A revision of the map as well as an update of the Erwin zoning regulations could come as early as April.
The Erwin Planning Commission met Wednesday for a more that two-hour workshop that included a review of recommended updates to the 1968 thoroughfare plan and multiple revisions of the town’s 52-page zoning ordinance presented by a Cory Osborne, a municipal and transportation planner for the First Tennessee Development District.
Osborne asked commissioners to study the recommendations and bring their thoughts on their implementation or revision for discussion at their next regular meeting in March.
“Take it home. Look at it. Think about it. If there’s anything you want to change, we can do that,” Osborne said.
According to Osborne, implementing the changes will require public notice and a public hearing that could put the changes up for a vote as early as April.
As is, he said, the thoroughfare plan’s arterial and connector street designations that establish right of way widths key to development do not reach Erwin’s corporate limits and in several instances do not line up with existing traffic patterns.
“Traffic patterns have changed from 1968. The interstate is the major one,” he said. “Municipal boundaries have changed. Streets have changed. Needs for rights of way have changed. It needs to be updated.”
According to Osborne, none of the recommended street designation amendments — recommended in keeping with average daily traffic counts recorded by the Tennessee Department of Transportation for 2015 — will increase existing right of way widths and in some cases will lower the widths.
Osborne said recommendations for revisions of the town zoning regulations are to better comply with state and federal guidelines and to do away with provisions that no longer make sense.
The recommendations include a deletion from the official title of the Planning Commission, which would change from the Erwin Regional Planning Commission to the Erwin Planning Commission.
Town Recorder Glenn Rosenoff said the removal of “regional” is the result of a 1965 state act that took away the regional planning commission designation in municipalities where no enforcement of zoning regulations is observed outside the municipality’s corporate limits over period of time. “The state took it,” Rosenoff said.
In response to Mayor Doris Hensley’s concern that the regional title and the authority to regulate zoning within a set distance of the town limits could be beneficial to planned growth, Osborne said there is a process for regaining the regional title that the commission can consider.

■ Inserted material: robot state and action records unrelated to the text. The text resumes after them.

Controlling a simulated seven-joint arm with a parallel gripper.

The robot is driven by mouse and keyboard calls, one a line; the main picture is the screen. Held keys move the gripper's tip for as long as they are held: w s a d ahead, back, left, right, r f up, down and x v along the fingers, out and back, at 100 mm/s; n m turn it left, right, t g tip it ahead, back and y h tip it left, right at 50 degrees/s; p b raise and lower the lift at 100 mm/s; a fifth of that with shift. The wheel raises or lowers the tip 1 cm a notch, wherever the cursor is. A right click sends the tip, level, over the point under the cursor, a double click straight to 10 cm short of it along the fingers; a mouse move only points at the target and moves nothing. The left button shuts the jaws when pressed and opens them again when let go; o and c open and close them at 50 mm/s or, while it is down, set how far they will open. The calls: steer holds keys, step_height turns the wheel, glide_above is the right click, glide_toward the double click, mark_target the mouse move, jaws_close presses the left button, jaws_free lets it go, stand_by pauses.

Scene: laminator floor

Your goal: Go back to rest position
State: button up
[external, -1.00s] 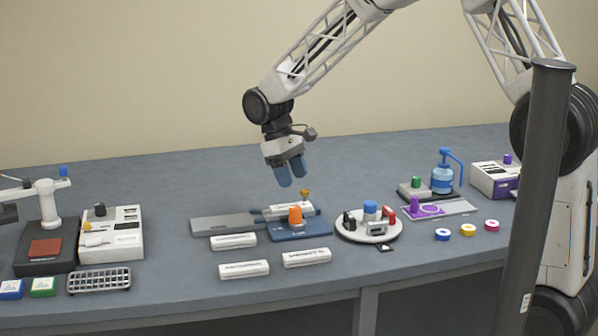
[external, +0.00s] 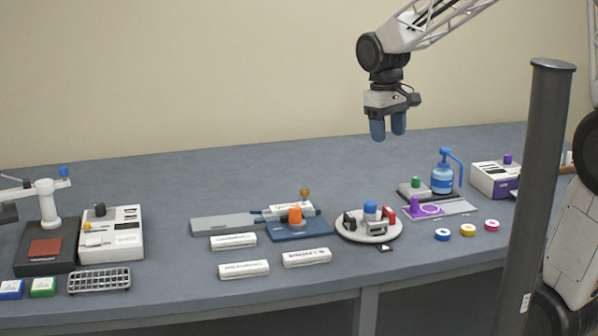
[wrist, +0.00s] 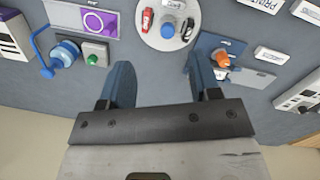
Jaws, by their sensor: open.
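My gripper (external: 388,128) hangs above the back of the bench, pointing down, with its two blue fingers apart and nothing between them. In the wrist view my gripper (wrist: 160,80) also shows its fingers spread over bare bench top. The grey-blue bench (external: 190,180) lies below it.
Below and to the front stand a round white turntable (external: 347,236), a blue fixture with an orange knob (external: 295,215), and a blue pump bottle (external: 443,178). White labelled bars (external: 243,269) lie in front. A dark post (external: 538,180) stands at right. The air around my gripper is clear.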

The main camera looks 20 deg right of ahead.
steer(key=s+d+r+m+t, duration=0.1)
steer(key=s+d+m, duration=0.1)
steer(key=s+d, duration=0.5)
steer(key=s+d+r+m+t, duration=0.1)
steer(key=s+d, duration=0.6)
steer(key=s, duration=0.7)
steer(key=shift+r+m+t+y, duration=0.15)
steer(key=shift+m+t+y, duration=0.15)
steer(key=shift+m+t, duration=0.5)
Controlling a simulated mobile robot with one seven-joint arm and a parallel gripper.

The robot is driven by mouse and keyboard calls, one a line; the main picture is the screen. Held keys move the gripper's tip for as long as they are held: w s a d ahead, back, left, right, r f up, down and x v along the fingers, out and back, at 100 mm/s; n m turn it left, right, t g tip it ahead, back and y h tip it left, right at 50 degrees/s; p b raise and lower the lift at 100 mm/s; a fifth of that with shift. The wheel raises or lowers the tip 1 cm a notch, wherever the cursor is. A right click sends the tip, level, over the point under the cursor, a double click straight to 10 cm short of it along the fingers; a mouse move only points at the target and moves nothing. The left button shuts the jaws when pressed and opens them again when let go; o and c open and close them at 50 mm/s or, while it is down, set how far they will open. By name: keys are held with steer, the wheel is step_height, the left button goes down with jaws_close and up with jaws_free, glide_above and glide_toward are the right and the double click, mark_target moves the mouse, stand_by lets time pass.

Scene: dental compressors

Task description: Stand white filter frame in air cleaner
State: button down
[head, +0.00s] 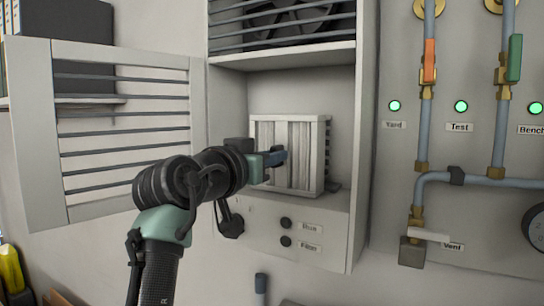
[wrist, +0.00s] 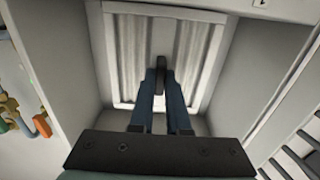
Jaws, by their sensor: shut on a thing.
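The white filter frame (head: 306,155) has a pale rim and grey pleats. It is upright inside the open lower bay of the air cleaner (head: 364,130), with its lower edge close to the bay floor. I cannot tell whether it touches the floor. My gripper (head: 280,156) reaches in from the left and is shut at the middle of the frame's front. In the wrist view, my fingers (wrist: 161,85) close on a dark tab (wrist: 161,66) in the middle of the frame (wrist: 128,55). The frame hides much of the bay's back.
The louvred door (head: 35,130) stands open at the left. A fan compartment with slats (head: 285,20) is above the bay. Two black knobs (head: 286,232) sit below it. Pipes with an orange valve handle (head: 429,60) and a green one (head: 515,57) are on the right wall.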

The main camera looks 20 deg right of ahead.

Other recommended zoning ordinance changes include an extension of the site plan expiration period from six months to an almost two-year period set by the state to be more development friendly, and numerous sign regulation amendments stemming from by a U.S. Supreme Court ruling on neutral sign content.
In a discussion of revisions mandated by that Supreme Court that Osborne said are creating headaches in municipalities across the country, several commission members expressed concern about the impact on the placement of campaign, special event and other temporary signs.
Osborne said many municipalities are waiting for a court challenge before implementing the content neutral sign regulations and the town could follow that path as well.